→ **Given exercise**
It is required that all of the data be written out exactly.

→ **Information shown**
(begin)

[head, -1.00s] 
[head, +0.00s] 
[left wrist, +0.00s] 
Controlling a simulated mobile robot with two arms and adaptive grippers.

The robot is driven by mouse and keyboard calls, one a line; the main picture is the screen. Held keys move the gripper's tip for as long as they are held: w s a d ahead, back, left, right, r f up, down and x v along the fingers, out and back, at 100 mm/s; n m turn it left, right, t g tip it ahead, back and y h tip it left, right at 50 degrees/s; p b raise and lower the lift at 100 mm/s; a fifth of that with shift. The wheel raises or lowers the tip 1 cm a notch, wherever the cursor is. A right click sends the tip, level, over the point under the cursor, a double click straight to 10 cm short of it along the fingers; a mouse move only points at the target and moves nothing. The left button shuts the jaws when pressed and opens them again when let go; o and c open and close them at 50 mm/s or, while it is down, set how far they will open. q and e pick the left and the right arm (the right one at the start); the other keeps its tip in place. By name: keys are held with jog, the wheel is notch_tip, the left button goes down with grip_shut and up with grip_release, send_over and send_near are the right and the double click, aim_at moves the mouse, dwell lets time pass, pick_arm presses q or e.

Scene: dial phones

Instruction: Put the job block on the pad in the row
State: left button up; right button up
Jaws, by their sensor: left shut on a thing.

(end)

→ **The result**
[head, -1.00s] 
[head, +0.00s] 
[left wrist, +0.00s] 
Controlling a simulated mobile robot with two arms and adaptive grippers.

The robot is driven by mouse and keyboard calls, one a line; the main picture is the screen. Held keys move the gripper's tip for as long as they are held: w s a d ahead, back, left, right, r f up, down and x v along the fingers, out and back, at 100 mm/s; n m turn it left, right, t g tip it ahead, back and y h tip it left, right at 50 degrees/s; p b raise and lower the lift at 100 mm/s; a fifth of that with shift. The wheel raises or lowers the tip 1 cm a notch, wherever the cursor is. A right click sends the tip, level, over the point under the cursor, a double click straight to 10 cm short of it along the fingers; a mouse move only points at the target and moves nothing. The left button shuts the jaws when pressed and opens them again when let go; o and c open and close them at 50 mm/s or, while it is down, set how far they will open. q and e pick the left and the right arm (the right one at the start); the other keeps its tip in place. By name: keys are held with jog, the wheel is notch_tip, the left button goes down with grip_shut and up with grip_release, send_over and send_near are the right and the double click, aim_at moves the mouse, dwell lets time pass, pick_arm presses q or e.

Scene: dial phones

Instruction: Put the job block on the pad in the row
State: left button up; right button up
Jaws, by their sensor: left shut on a thing.

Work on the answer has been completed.